▶ WRITTEN INSTRUCTION: Return, word for word, every line that follows.

+===+

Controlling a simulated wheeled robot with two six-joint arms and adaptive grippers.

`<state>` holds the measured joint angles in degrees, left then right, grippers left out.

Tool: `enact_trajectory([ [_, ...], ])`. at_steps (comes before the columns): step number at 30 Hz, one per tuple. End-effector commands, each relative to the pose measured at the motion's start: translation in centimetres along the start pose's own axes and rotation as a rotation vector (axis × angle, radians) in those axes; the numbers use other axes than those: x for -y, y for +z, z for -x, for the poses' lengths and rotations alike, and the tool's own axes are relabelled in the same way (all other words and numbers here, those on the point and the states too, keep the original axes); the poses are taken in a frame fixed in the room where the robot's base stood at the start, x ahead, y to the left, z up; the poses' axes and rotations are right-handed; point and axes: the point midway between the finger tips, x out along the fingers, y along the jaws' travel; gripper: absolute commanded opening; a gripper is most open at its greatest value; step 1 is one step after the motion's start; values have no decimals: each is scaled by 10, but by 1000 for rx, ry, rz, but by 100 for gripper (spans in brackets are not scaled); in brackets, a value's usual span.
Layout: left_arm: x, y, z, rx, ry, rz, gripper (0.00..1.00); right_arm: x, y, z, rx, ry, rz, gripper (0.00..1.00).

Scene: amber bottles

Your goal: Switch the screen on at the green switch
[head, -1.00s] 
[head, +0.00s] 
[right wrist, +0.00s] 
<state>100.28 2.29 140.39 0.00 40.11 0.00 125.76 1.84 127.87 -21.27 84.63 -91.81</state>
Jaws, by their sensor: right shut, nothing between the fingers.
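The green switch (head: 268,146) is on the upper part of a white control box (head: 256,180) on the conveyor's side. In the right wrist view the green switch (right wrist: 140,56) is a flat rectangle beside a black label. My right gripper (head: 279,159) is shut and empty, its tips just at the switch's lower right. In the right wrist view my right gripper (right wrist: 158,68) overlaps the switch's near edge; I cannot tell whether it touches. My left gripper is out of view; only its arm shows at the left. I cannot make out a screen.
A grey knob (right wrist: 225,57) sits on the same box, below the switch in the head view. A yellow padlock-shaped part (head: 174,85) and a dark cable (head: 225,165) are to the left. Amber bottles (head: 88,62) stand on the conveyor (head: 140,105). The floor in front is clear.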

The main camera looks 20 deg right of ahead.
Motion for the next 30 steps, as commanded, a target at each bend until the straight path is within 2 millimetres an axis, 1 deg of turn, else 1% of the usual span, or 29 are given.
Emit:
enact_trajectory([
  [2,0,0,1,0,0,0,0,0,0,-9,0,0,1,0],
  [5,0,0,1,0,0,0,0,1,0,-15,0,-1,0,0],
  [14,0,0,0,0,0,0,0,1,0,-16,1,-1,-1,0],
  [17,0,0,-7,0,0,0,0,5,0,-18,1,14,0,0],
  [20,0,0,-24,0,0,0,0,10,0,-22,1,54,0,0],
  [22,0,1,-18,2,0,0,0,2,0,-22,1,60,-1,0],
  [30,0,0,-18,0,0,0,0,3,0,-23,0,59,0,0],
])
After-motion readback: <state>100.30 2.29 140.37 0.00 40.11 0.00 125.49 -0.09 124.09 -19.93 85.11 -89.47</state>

+===+

▶ ANSWER BELOW:
Controlling a simulated wheeled robot with two six-joint arms and adaptive grippers.

`<state>` holds the measured joint angles in degrees, left then right, grippers left out.

Tool: `enact_trajectory([ [_, ...], ])`. at_steps (comes before the columns): step number at 30 Hz, one per tuple. End-effector commands, each relative to the pose measured at the motion's start: translation in centimetres along the start pose's own axes and rotation as a rotation vector (axis × angle, radians) in those axes; the numbers use other axes than those: x for -y, y for +z, z for -x, for the poses' lengths and rotations alike, and the tool's own axes are relabelled in the same way (all other words and numbers here, those on the point and the states too, keep the original axes); the poses are taken in a frame fixed in the room where the robot's base stood at the start, x ahead, y to the left, z up; the poses' axes and rotations are right-handed; point and axes: the point midway between the finger tips, x out along the fingers, y along the jaws' travel; gripper: absolute commanded opening; a gripper is most open at its greatest value; step 1 is one step after the motion's start; values have no decimals: each is scaled by 10, but by 1000 for rx, ry, rz, but by 100 for gripper (spans in brackets are not scaled); in brackets, a value's usual span.
Layout: left_arm: x, y, z, rx, ry, rz, gripper (0.00..1.00); right_arm: x, y, z, rx, ry, rz, gripper (0.00..1.00).

Scene: amber bottles

Your goal: Switch the screen on at the green switch
[head, -1.00s] 
[head, +0.00s] 
[right wrist, +0.00s] 
<state>100.28 2.29 140.39 0.00 40.11 0.00 125.76 1.84 127.87 -21.27 84.63 -91.81</state>
Jaws, by their sensor: right shut, nothing between the fingers.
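The green switch (head: 268,146) is on the upper part of a white control box (head: 256,180) on the conveyor's side. In the right wrist view the green switch (right wrist: 140,56) is a flat rectangle beside a black label. My right gripper (head: 279,159) is shut and empty, its tips just at the switch's lower right. In the right wrist view my right gripper (right wrist: 158,68) overlaps the switch's near edge; I cannot tell whether it touches. My left gripper is out of view; only its arm shows at the left. I cannot make out a screen.
A grey knob (right wrist: 225,57) sits on the same box, below the switch in the head view. A yellow padlock-shaped part (head: 174,85) and a dark cable (head: 225,165) are to the left. Amber bottles (head: 88,62) stand on the conveyor (head: 140,105). The floor in front is clear.

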The main camera looks 20 deg right of ahead.
Motion for the next 30 steps, as commanded, a target at each bend until the straight path is within 2 millimetres an axis, 1 deg of turn, else 1% of the usual span, or 29 are given.
Emit:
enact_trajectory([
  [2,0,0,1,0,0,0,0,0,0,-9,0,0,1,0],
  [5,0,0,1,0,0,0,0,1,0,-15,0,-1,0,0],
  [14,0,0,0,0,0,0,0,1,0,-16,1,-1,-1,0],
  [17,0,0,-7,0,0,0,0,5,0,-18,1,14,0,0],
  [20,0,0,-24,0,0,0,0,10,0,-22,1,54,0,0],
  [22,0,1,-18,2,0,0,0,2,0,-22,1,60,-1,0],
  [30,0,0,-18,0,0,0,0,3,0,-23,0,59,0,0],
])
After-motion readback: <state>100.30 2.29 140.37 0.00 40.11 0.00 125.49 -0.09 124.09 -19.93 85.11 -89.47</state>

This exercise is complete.